If nothing is real, this discussion does not matter anyway, so let’s just assume reality coheres in one way or another. Then comes the question of how to discover such reality and how to manage our situation within that reality. The NED proposed a reality that is “objective”. From the dictionary:
“As an adjective, it describes something that is based on real, observable evidence rather than personal opinions, biases, or emotions.”

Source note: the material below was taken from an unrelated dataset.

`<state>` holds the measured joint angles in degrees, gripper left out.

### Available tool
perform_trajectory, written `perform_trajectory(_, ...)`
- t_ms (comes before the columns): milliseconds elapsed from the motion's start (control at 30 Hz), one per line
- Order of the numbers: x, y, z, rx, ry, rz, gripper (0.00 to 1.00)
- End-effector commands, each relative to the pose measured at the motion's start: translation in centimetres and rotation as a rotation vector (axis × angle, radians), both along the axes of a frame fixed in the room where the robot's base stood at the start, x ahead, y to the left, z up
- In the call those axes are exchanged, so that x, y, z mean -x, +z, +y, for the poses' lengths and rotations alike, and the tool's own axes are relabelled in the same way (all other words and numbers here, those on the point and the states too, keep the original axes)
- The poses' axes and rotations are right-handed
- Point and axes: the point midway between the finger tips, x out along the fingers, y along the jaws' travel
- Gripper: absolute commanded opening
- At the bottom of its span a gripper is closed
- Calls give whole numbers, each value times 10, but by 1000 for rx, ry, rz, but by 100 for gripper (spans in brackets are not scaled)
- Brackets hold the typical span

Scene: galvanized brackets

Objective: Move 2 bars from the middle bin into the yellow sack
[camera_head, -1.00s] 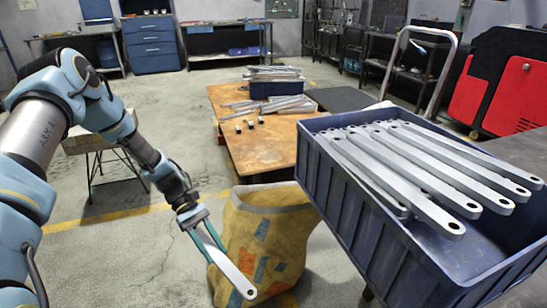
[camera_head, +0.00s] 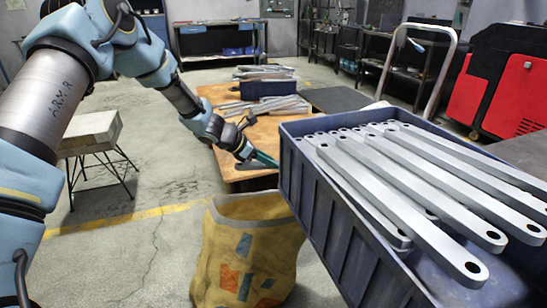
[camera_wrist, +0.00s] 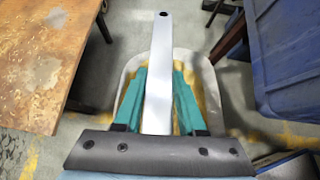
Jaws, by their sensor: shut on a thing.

This suggests the foundations of morality will be found in outward-facing sensory observation. Likewise, there will be some kind of intersubjective process to correct against personal opinion, bias, and emotions. This strikes me as rather like Habermas’s discourse ethics, suitable for application in the public sphere. There is no argument from personal insight or authority here - or from pure reason, cultural preference, revealed religion, or esoteric realization. Every argument must point to some THING in the world that even the dullest interlocutors can inspect with their very own eyes. From the point of view of public sector pedagogy, there is much to recommend for such a process!
When I reflect on how I truly sort “right” from “wrong” on a personal level, however, the entire business seems far more inward-facing than outward-facing. Methods and models for that can be discussed elsewhere. Let’s just say for now “objective” is not the first word I would reach for when broaching the question of moral discernment.